« Le temps d’Élisabeth fut accompli, et elle mit au monde un fils. Jean est son nom. Et les gens disaient : Que sera cet enfant ? Car la main de Dieu est sur lui. »

N'est-il pas écrit : « Le don le plus grand est que nous soyons enfants de Dieu, et qu'il engendre en nous son Fils. »

L'âme qui veut être l'enfant de Dieu ne doit rien engendrer d'autre en elle que le Fils de Dieu lui-même. Le plus noble désir de Dieu est d'engendrer ; et il ne peut être satisfait avant d'avoir engendré son Fils en nous. Comment l'âme serait-elle satisfaite de son côté si le Fils de Dieu ne naît pas en elle ?

Jean Baptiste, humble précurseur du Christ

C'est alors que jaillit la grâce, répandue par Dieu… Lors donc que le temps fut accompli, Jean, « don de Dieu », naquit.

Quand le temps est-il accompli ? Quand il n'y a plus de temps… pour celui qui, dans le temps, a mis son cœur dans ce qui est éternel, c'est la plénitude du temps. (Christ est formé en lui).
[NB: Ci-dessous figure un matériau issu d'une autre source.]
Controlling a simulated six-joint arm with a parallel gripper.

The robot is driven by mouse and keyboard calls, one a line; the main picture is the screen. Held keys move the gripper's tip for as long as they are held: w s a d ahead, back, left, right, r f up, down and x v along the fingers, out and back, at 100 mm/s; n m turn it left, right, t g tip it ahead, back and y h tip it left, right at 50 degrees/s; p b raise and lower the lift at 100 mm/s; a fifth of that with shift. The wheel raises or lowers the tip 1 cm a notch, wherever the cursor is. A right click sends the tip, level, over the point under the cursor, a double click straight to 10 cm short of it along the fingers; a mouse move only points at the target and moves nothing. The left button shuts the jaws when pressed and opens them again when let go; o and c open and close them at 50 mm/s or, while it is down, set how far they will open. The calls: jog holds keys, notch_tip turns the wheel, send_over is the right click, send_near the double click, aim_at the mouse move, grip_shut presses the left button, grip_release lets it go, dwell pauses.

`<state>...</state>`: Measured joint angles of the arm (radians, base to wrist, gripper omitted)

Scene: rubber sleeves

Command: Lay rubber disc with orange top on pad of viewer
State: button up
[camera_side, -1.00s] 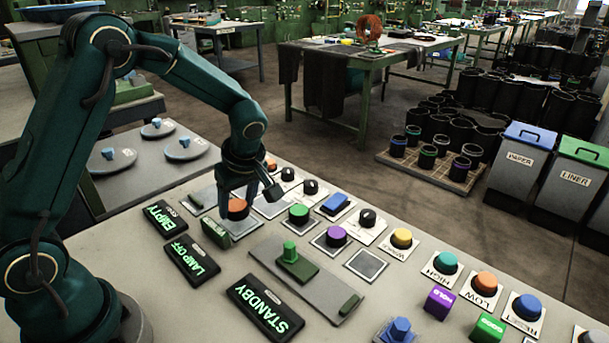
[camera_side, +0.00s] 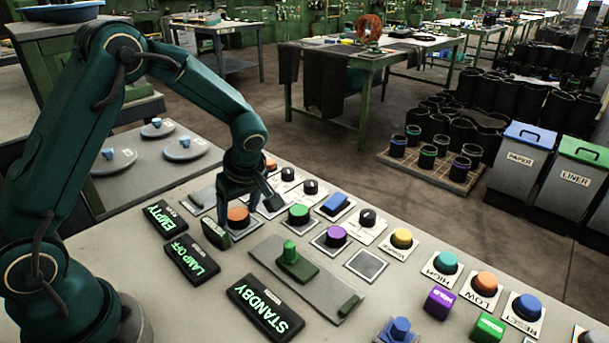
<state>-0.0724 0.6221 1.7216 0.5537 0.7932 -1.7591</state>
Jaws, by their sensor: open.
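A black rubber disc with an orange top (camera_side: 238,216) sits on a square grey pad on the bench, at left of centre. My gripper (camera_side: 245,213) is low over it, its jaws open. One finger is at the disc's left and the other at its right; I cannot tell whether either touches it. A bare square pad with a dark border (camera_side: 366,266) lies right of centre. No label marks a viewer, so I cannot tell which pad belongs to it.
Discs with green (camera_side: 299,213) and purple (camera_side: 336,236) tops stand close by on pads. A green-knobbed slider plate (camera_side: 318,288) lies in front. Lit signs (camera_side: 266,308) line the left, labelled buttons (camera_side: 446,263) the right.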

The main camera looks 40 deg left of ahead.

Celui-là ne peut se réjouir en tout temps (comme le recommande saint Paul) qui se réjouit seulement dans le temps. Celui-là seul qui se réjouit au-dessus du temps, peut se réjouir en tout temps. Trois choses font obstacle à l'homme pour qu'il reconnaisse Dieu : la sujétion intérieure au temps, au corps et à la multiplicité des choses. Tant que le cœur est esclave de ces trois choses, Dieu ne peut engendrer son Fils en toi… C'est l'avidité du cœur qui fait qu'il veut saisir et posséder beaucoup de choses, mais il perd ainsi précisément ce qu'il cherche à posséder.
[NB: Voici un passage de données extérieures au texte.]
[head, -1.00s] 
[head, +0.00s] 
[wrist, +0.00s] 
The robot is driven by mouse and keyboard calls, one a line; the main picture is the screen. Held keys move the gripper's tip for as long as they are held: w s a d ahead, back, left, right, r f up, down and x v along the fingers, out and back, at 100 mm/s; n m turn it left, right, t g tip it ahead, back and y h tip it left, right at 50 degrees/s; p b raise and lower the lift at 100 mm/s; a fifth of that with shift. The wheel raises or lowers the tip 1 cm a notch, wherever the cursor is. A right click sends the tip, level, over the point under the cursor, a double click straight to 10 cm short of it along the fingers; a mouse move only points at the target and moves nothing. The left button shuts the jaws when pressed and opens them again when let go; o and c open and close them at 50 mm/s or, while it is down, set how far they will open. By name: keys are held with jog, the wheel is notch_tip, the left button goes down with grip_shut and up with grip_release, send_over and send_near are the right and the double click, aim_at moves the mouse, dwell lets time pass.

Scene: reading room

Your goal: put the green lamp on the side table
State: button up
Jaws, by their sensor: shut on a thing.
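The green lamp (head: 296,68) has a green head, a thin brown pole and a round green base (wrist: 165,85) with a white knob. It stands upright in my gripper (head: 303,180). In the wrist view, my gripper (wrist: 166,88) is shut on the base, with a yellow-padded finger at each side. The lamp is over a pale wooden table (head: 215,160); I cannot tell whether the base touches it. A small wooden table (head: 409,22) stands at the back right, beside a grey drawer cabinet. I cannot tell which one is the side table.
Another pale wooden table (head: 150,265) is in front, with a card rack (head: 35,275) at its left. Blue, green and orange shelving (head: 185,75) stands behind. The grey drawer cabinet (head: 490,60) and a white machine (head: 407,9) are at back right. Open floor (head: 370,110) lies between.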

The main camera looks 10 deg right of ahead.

Tout le temps qu'il y a en toi, avec tout ce qui le remplit, fait donc que Dieu ne peut habiter ni engendrer son Fils en toi. Tout doit sans cesse sortir de toi pour que Dieu puisse entrer (et y engendrer son Fils). Quand en effet nous dépassons le temps et tout ce qui le remplit, alors nous sommes libres, toujours joyeux : c'est alors pour nous la plénitude du temps, le Fils de Dieu naît en nous.

Maître Eckhart, Sermon 11 (Lc 1,57s), Seuil, 1974.